##### RECORDS FOR PROCESSING #####

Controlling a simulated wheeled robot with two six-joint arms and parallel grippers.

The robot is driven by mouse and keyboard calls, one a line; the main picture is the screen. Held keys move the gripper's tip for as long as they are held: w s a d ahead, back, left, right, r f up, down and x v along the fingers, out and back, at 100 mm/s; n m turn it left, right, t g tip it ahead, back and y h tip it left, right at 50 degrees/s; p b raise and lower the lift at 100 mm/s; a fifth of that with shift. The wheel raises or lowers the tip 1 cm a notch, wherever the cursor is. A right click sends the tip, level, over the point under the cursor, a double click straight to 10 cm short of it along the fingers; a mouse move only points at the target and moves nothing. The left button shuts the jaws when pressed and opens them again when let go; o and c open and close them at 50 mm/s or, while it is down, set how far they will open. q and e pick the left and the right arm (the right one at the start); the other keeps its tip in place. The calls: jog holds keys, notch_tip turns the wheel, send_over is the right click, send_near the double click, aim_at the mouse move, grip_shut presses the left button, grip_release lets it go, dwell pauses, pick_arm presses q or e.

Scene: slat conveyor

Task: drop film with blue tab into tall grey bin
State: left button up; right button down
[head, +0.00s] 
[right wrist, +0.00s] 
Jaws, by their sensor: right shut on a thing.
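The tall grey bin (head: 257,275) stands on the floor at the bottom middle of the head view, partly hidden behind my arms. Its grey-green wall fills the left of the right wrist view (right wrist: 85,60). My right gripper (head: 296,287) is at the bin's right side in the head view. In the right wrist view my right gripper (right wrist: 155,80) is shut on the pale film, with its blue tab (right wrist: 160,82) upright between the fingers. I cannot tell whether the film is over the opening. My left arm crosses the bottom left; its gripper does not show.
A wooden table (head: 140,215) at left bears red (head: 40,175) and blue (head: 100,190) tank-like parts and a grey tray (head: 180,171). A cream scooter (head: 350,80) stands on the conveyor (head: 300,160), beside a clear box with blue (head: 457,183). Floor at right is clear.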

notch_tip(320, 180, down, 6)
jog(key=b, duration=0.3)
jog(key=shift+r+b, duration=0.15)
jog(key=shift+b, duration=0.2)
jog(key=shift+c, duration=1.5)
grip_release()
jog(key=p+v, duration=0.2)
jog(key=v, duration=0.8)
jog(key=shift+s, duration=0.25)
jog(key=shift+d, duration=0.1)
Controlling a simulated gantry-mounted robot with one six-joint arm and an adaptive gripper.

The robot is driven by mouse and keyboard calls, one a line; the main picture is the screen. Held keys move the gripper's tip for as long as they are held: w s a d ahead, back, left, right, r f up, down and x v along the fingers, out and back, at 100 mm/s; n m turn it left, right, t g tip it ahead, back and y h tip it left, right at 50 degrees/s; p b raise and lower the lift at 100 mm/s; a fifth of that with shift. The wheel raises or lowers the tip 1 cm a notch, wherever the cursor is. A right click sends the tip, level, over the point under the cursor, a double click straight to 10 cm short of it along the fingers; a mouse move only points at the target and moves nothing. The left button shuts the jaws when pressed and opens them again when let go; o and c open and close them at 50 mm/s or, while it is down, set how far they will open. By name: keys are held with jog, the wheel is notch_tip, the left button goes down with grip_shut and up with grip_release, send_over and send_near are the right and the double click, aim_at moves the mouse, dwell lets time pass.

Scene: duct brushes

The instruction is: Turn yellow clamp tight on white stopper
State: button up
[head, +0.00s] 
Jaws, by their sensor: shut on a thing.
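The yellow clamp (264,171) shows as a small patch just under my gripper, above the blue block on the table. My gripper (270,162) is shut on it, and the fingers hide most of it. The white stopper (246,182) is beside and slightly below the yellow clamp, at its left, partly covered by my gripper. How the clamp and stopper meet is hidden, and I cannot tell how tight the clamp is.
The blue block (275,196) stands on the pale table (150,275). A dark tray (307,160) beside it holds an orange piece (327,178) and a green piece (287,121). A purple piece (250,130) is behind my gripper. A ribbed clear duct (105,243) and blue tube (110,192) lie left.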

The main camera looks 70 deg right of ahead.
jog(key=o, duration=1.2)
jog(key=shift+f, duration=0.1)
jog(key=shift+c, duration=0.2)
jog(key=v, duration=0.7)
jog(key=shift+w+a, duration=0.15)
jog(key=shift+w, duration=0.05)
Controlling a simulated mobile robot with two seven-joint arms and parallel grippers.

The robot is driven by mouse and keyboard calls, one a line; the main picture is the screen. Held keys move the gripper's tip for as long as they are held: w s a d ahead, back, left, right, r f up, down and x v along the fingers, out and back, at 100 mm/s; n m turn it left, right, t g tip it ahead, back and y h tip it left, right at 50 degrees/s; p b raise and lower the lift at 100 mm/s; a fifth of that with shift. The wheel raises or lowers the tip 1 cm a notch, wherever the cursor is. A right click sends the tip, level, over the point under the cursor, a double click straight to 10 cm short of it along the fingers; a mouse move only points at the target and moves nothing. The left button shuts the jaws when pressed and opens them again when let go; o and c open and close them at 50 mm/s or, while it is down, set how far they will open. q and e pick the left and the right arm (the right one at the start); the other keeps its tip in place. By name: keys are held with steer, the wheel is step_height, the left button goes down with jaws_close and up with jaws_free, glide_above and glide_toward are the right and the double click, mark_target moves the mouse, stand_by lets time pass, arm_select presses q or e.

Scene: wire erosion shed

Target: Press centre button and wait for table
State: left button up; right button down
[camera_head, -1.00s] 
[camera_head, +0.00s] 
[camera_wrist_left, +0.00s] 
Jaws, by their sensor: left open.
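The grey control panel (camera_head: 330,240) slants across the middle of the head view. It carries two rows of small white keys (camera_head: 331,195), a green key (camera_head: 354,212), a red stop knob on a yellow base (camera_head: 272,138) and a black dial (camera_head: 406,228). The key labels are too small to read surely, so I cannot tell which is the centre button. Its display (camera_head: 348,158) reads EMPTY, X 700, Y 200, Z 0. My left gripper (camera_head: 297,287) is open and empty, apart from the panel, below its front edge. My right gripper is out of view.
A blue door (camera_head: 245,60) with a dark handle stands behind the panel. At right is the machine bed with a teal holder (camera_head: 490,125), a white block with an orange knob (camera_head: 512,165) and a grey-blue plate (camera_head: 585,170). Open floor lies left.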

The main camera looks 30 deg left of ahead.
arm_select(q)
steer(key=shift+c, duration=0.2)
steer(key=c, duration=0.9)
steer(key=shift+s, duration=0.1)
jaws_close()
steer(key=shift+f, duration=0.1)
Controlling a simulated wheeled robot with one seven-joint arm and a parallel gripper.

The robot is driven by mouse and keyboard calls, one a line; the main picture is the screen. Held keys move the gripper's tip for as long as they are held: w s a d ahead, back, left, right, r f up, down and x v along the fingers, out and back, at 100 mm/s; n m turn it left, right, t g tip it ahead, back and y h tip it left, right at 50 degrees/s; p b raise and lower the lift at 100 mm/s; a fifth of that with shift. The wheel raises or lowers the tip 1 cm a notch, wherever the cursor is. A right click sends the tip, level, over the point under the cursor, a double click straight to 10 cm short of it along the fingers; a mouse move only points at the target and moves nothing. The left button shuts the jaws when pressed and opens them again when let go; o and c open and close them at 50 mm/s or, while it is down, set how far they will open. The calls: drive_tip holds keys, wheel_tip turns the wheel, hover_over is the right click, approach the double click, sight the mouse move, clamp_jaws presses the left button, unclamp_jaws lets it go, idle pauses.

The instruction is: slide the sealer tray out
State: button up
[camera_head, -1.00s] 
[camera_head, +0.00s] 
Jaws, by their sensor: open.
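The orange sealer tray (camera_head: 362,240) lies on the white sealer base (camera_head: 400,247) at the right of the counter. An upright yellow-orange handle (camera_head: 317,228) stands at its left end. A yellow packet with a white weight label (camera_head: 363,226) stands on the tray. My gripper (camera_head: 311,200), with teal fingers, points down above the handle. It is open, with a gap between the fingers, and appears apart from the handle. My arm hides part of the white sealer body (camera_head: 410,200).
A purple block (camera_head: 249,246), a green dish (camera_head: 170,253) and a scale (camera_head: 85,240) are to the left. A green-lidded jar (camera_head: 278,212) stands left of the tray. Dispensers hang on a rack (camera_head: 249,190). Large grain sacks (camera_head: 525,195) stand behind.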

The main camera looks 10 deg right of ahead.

#####

DIRECTIVE: Copy out every line in the entries above that holds "grippers".

RESULT FOR THIS EXERCISE:
Controlling a simulated wheeled robot with two six-joint arms and parallel grippers.
Controlling a simulated mobile robot with two seven-joint arms and parallel grippers.

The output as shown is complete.